The Senate report also represents a major rebuff for the Federal Government as the report was also signed by two ALP Senators. The Federal Government has made school autonomy a central plank of its education policy with nearly $500 million committed over seven years to increase autonomy over budgeting and staffing schools around Australia.

However, the Government has also has failed to provide any substantial evidence in support of its claim that greater autonomy will lead to better school outcomes. The Minister for Education, Peter Garrett, has only ever cited very weak and selective evidence in support of his claim which is at odds with the overall weight of research evidence.

It is imperative that the recommendation of the Senate report be acted upon by the COAG Standing Council on School Education and Early Childhood. It is astonishing that the Federal Government, the Federal Opposition and state governments have committed to greater school autonomy without first undertaking a comprehensive review of the research evidence. It is very shoddy public policy.

The Council should also investigate the potential harmful effects of greater school autonomy. In particular, there is increasing evidence that more school autonomy undermines collaboration and sharing of knowledge and good practice between schools. Even the deputy-director of education at the OECD, Andreas Schleicher, has recently acknowledged as much. He warned that “autonomy can work against you” by reducing collaboration between schools.

School collaboration is an essential component of school and system improvement, but as Schleicher says, knowledge is “very sticky” in education:

Knowledge about strong educational practices tends to stick where it is and rarely spreads without effective strategies and powerful incentives for knowledge mobilisation and knowledge management.

A book published last year by the head of research at the New Zealand Council for Educational Research on over two decades of school autonomy in that country says that it led to a decline in collaboration between schools in the same district to support each other to improve.

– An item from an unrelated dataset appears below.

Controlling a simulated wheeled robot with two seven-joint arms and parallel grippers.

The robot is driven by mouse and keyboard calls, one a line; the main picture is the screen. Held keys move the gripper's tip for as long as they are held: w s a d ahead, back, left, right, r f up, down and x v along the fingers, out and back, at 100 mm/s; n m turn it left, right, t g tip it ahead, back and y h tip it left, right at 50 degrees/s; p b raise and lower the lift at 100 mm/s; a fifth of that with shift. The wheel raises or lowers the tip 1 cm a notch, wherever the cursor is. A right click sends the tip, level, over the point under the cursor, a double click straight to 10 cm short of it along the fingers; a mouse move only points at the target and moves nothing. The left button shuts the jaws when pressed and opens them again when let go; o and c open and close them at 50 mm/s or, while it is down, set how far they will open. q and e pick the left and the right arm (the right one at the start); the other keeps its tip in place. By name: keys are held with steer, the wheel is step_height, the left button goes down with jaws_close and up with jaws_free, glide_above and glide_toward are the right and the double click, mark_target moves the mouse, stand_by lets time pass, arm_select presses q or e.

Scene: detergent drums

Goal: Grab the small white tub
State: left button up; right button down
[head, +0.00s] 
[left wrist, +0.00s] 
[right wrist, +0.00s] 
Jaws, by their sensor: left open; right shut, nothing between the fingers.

It concluded that the lack of connections between schools under school autonomy makes it difficult to harness and use all the knowledge and actions needed to keep developing the quality education.

A report from the Academies Commission in England last year found that school autonomy in the form of academy schools has increased the isolation of schools as they compete with each other for enrolments and undermined school collaboration and the spread of good practice.

Greater school autonomy in a policy environment that promotes competition between schools through policies such as reporting school results on the My School website and league tables in newspapers adds to the incentive for schools to retain knowledge and successful programs and practices. How can we expect schools competing with each other to hand over their knowledge and experience to their competitors to help them improve?

School collaboration is vital for system improvement, but there is a fundamental contradiction between increasing school autonomy and improving school collaboration. School collaboration is being sacrificed to the altar of school autonomy and competition. Instead, we should be looking at ways to promote collaboration between schools to ensure the spread of innovations in teaching and learning.